Dr. David KohlOne of my themes for the 2020 speaking circuit will be taking ownership of your numbers. Increased uncertainty in the agriculture business climate surrounding trade, tariffs, and international markets layered with extremes in weather require one to monitor key operational and strategic numbers. With larger businesses exhibiting more zeros and commas on the balance sheet, monitoring financials at least once per year is no longer an option, but a requirement. Let’s examine a few of my favorite ratios and metrics as many of you conduct harvest and are ready to close down year. The following will hopefully lead you to think more critically about your business.

Working Capital
The top half of the balance sheet is key to the short and long-term operational success of your business. Working capital is calculated by subtracting current liabilities from current assets. While many lenders will use the current ratio to measure the adequacy of liquidity, working capital divided into total expenses will give you more perspective on the appropriate amount of working capital to maintain for your unique operation. Working capital must be monitored throughout the year and year-over-year using trend analysis. 

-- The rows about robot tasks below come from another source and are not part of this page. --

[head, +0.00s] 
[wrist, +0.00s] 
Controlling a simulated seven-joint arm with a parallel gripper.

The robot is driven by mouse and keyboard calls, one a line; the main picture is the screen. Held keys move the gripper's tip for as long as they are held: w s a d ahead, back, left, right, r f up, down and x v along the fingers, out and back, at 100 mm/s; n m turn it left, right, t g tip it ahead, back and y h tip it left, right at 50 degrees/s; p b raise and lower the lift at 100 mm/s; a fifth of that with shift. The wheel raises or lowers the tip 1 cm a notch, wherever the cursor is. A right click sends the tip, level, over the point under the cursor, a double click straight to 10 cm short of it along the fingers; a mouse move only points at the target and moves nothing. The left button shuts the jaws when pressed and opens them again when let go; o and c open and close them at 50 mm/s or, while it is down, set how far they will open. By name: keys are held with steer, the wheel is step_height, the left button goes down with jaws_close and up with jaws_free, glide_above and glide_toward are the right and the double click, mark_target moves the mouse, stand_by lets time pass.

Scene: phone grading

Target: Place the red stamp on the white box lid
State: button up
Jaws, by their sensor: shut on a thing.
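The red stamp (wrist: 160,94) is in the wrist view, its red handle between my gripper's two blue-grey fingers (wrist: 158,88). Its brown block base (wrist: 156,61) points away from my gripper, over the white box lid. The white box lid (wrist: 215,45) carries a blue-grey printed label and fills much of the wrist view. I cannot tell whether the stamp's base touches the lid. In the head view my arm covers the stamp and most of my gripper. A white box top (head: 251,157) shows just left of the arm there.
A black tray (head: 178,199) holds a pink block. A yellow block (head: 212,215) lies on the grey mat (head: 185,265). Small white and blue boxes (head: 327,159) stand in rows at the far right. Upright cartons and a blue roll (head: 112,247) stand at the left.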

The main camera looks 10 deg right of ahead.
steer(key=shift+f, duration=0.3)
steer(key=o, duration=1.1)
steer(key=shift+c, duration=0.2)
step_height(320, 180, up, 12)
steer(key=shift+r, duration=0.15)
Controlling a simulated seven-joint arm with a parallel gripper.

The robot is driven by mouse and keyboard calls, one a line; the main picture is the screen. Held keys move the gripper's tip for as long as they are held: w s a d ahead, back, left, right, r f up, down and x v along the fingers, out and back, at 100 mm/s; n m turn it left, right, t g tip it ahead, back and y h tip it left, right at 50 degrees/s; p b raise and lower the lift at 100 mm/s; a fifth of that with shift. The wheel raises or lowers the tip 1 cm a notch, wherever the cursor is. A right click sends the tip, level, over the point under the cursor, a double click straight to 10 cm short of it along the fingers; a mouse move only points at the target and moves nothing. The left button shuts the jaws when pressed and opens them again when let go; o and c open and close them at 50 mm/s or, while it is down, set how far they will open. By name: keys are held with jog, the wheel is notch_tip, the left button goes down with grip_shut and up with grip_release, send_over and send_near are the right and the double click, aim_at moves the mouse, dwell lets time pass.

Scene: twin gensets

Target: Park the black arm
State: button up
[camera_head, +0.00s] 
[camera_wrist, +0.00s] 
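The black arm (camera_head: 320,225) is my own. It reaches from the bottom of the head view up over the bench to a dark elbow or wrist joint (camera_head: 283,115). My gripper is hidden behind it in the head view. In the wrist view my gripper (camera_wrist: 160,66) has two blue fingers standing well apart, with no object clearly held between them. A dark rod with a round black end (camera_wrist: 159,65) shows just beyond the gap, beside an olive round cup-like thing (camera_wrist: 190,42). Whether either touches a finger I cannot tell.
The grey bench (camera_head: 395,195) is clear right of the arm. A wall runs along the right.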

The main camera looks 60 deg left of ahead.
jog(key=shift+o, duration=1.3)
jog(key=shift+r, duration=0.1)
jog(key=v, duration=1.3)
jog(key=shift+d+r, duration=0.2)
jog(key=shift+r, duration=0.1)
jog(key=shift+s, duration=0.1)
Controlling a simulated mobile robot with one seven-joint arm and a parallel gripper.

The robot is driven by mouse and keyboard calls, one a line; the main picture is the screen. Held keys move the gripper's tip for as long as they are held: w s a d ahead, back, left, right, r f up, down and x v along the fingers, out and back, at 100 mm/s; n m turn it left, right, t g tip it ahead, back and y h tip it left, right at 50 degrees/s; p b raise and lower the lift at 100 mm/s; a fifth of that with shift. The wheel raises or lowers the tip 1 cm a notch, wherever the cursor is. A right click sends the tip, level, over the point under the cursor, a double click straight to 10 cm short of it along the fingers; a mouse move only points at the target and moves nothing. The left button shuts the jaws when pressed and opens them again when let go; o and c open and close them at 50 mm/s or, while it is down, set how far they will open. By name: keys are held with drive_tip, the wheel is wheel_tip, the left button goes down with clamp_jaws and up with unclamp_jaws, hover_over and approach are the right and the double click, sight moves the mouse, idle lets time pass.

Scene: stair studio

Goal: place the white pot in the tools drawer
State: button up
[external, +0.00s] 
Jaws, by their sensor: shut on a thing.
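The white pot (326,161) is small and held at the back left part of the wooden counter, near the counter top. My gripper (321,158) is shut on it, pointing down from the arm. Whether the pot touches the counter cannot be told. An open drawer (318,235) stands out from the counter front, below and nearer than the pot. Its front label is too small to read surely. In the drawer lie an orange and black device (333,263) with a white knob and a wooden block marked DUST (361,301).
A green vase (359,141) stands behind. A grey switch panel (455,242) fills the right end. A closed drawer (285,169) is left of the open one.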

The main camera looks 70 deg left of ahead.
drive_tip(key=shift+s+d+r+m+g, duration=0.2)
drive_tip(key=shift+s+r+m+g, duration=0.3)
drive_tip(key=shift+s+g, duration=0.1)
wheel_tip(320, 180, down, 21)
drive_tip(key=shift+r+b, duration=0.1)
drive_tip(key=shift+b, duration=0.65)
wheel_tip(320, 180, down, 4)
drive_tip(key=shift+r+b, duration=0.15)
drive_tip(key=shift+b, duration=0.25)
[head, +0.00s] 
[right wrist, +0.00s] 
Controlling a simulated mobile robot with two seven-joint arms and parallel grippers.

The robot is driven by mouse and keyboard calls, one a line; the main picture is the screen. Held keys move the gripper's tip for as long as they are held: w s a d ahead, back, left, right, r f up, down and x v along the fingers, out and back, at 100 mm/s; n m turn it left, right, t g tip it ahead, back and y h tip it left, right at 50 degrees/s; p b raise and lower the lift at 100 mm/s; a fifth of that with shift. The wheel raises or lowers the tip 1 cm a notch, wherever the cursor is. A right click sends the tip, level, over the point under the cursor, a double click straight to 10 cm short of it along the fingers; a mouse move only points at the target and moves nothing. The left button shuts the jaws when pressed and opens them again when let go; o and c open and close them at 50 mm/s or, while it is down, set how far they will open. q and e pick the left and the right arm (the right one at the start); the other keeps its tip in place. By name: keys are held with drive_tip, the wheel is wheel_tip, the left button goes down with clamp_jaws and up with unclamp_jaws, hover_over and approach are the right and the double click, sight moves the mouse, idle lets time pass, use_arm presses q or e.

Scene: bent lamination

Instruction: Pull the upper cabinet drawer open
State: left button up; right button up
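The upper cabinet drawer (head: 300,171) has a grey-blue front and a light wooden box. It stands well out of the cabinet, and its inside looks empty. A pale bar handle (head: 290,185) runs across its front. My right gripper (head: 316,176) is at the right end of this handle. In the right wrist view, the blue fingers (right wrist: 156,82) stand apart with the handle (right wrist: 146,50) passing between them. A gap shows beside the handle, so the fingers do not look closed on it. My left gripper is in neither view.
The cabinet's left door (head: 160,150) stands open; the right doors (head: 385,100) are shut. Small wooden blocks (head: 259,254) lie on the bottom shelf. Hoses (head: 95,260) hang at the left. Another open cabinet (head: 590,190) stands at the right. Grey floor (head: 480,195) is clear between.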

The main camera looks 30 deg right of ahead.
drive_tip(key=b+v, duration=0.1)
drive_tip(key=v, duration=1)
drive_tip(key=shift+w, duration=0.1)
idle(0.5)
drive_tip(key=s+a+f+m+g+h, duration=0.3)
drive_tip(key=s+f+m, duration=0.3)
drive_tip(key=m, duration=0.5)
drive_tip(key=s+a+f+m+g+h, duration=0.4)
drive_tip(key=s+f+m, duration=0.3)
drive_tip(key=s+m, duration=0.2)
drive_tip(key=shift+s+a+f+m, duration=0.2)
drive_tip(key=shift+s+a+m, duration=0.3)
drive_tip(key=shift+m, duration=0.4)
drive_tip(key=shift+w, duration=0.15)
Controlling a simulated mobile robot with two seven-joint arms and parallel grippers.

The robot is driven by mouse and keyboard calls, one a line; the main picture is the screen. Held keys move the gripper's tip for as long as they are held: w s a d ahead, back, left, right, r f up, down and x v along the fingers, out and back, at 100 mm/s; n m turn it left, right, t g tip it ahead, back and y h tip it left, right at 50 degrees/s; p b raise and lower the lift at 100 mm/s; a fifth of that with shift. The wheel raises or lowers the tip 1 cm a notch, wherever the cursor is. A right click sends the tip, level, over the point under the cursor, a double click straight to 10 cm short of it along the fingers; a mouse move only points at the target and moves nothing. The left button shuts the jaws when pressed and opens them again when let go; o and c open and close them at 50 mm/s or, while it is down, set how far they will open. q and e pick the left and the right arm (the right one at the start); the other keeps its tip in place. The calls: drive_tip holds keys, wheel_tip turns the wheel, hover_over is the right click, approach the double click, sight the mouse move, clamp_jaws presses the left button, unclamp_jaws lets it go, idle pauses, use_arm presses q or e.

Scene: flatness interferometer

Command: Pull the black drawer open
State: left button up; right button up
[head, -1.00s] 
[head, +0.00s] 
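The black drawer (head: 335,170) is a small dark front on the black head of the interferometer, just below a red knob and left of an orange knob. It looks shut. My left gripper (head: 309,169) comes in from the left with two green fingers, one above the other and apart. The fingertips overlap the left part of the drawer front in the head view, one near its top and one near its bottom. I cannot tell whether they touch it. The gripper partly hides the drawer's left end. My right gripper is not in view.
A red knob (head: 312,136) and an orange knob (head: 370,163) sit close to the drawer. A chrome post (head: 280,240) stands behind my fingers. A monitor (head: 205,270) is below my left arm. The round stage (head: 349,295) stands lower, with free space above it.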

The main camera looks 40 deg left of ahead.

Working capital to expenses above 25 percent indicates a strong working capital position. When this ratio is under 10 percent, this is a sign of caution. Working capital is analogous to having a queen on a chessboard. The queen gives you moves and alternatives. Giving up the queen or your working capital restricts both short and long-term alternatives. Cash may be king, but working capital is the queen of the financial statements. 

Operational Efficiency
An old-time favorite ratio of mine is calculated using total operating expenses, excluding interest and depreciation, divided by total revenue. Again, one must examine this metric year-over-year to determine the trend. Accrual adjustments of inventories, receivables, payables, accrued expenses, and prepaid expenses often provide a more accurate picture of the operating efficiency ratio. While in recent years many producers have seen margin compression, the top third of profitable producers generate a dollar’s worth of revenue with generally under $0.75 of expenses. In the “go-go” years of the super cycle from 2007 to 2012, the operating expense ratio was south of 65 percent for the top-third of profitable producers. The bottom third of producers have an operating expense ratio above 90 percent for many sole proprietorships. Often corporate entities and individuals who rent and lease many of their assets will exhibit less operational efficiency with smaller margins because they report greater rental expenses and less interest expense. Keep in mind the unique characteristics between each operation that can explain the differences seen in the financial statements. 

Full-time Farm
Many aspiring young and beginning farmers will work off-farm jobs to grow the business. Others will seek entry into farming through their families. An old rule of thumb is $40,000 to $70,000 of net farm income is needed to be a viable, sustainable operating business, whether starting a business or entering an existing family business. Violation of this number often finds business conflict and profits being squeezed by too many owners and managers for the size and the scope of the business.

Family Living Costs
Family living costs is the most subjective number in farm and small business operations. The spread between high family living expenses to low family living expenses often can be $40,000 to $60,000 after-tax. Family living budgets are just as critical as a farm budget. Another factor in family living costs is that up to 30 percent of expenses are co-mingled with the farm expenses. Ownership of these numbers with crucial conversations can impact growth and survival strategies. Often a refinance or restructure of an operating loan to term debt for 10 to 20 years can be linked to family living costs because the size and scope of the business is not large enough to support the family.

The 50 Percent Rule
Many farm businesses, as a result of farm demographics, are transitioning ownership from one generation to the next. While the focus is often on the younger generation and their living costs, the senior generation also must be considered. Can the seniors generate at least 50 percent of their retirement livings needs with social security and investments outside the sale and lease of the farm to other family members? Although the total retirement need varies for each family, the senior generation in effect can represent up to a $1 million annuity that will be paid for by the sale of assets, lease of assets, investments outside the business, or social security.

Junior Perspectives
Many reading this column have children and grandchildren. This is where the 50/25/25 rule comes into play. Many agricultural producers pay their children to work in the business during their youth. If this is the case, 50 percent of the earnings can be spent at their discretion. Twenty-five percent of the child’s income should be saved for future education and 25 percent towards long-term investments. Remember, your philosophy regarding finance is created between four and 15 years of age. This is where great guidance to get them to take ownership of the numbers at a youthful age can be very important.

Remember, taking ownership of your numbers and growth is a focus for 2020. This allows you to manage what you can control and then manage around the uncontrollable variables. Have a safe harvest!